Robot episode rows
---+---

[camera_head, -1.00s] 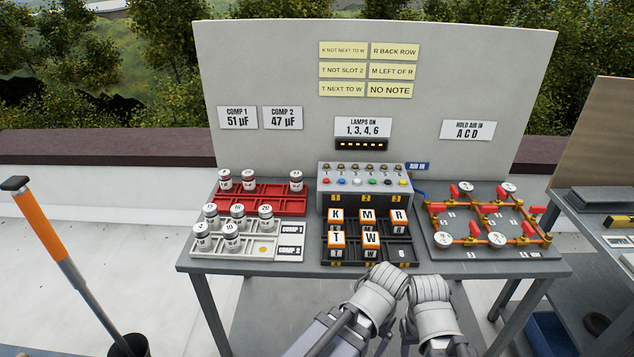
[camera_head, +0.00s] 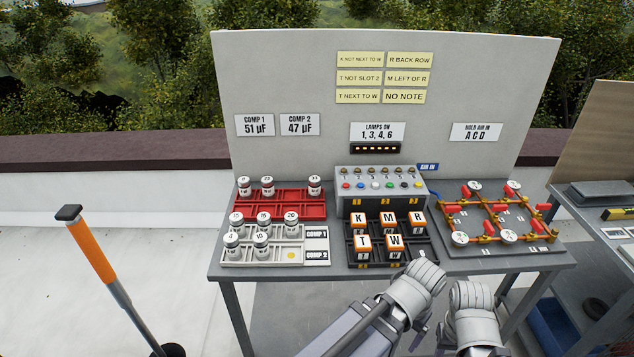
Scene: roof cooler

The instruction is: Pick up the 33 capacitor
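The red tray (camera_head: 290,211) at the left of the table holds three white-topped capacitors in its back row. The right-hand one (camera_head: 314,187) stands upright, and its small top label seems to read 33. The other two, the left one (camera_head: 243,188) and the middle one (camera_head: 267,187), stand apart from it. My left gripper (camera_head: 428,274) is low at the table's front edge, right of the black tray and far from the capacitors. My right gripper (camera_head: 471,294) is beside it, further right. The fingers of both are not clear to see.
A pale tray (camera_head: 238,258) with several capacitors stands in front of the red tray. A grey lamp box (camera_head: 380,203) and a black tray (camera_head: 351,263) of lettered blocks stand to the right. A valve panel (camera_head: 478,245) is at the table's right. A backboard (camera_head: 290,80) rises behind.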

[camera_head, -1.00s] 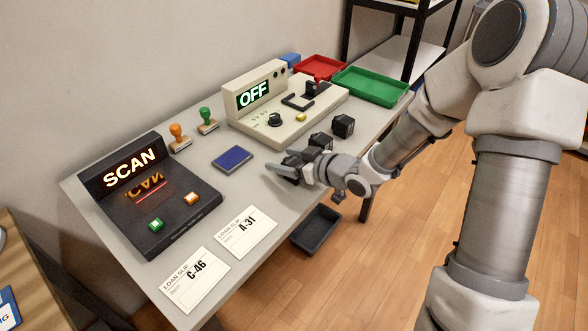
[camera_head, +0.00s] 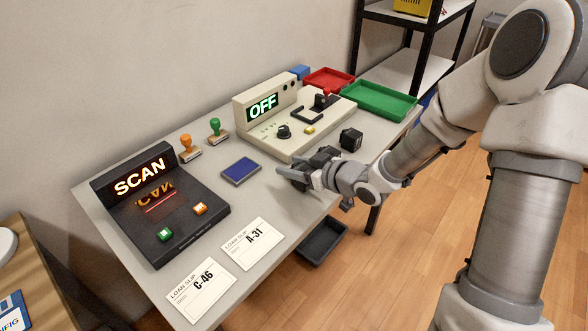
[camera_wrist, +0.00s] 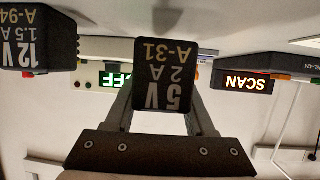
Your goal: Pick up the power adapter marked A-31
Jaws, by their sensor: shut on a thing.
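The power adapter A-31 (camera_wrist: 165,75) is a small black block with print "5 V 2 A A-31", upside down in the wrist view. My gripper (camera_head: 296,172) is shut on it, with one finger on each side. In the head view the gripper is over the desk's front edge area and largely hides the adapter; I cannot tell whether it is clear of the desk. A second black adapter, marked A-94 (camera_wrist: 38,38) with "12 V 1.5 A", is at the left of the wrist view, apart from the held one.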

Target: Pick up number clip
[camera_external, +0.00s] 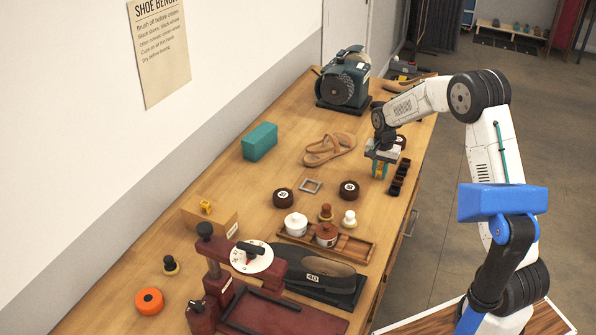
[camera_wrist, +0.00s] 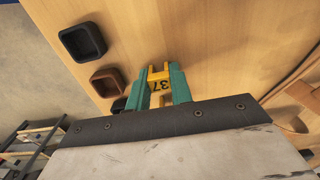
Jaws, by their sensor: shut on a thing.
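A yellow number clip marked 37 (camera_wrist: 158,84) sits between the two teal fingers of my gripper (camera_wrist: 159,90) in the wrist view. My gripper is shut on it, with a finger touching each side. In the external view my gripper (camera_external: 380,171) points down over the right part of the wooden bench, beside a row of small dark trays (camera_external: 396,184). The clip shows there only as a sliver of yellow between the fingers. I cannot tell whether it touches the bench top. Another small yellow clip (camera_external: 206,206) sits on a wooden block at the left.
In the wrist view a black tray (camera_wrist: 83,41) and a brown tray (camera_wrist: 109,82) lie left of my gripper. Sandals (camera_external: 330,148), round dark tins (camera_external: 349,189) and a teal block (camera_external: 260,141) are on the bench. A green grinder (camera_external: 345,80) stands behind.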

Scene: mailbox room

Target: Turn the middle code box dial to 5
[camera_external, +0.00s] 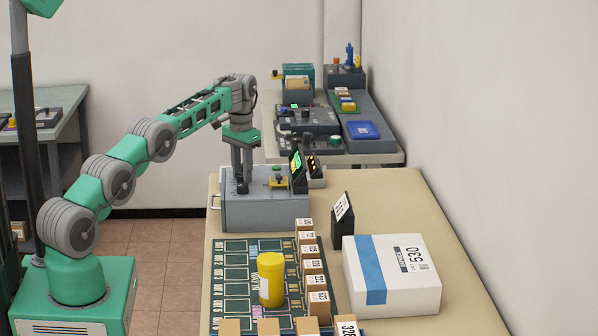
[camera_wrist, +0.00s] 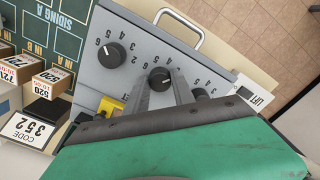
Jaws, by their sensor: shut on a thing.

---+---

Directions for this task:
How many lines in the listing above contain the string "Scene"? Answer with the number only.

The result:
2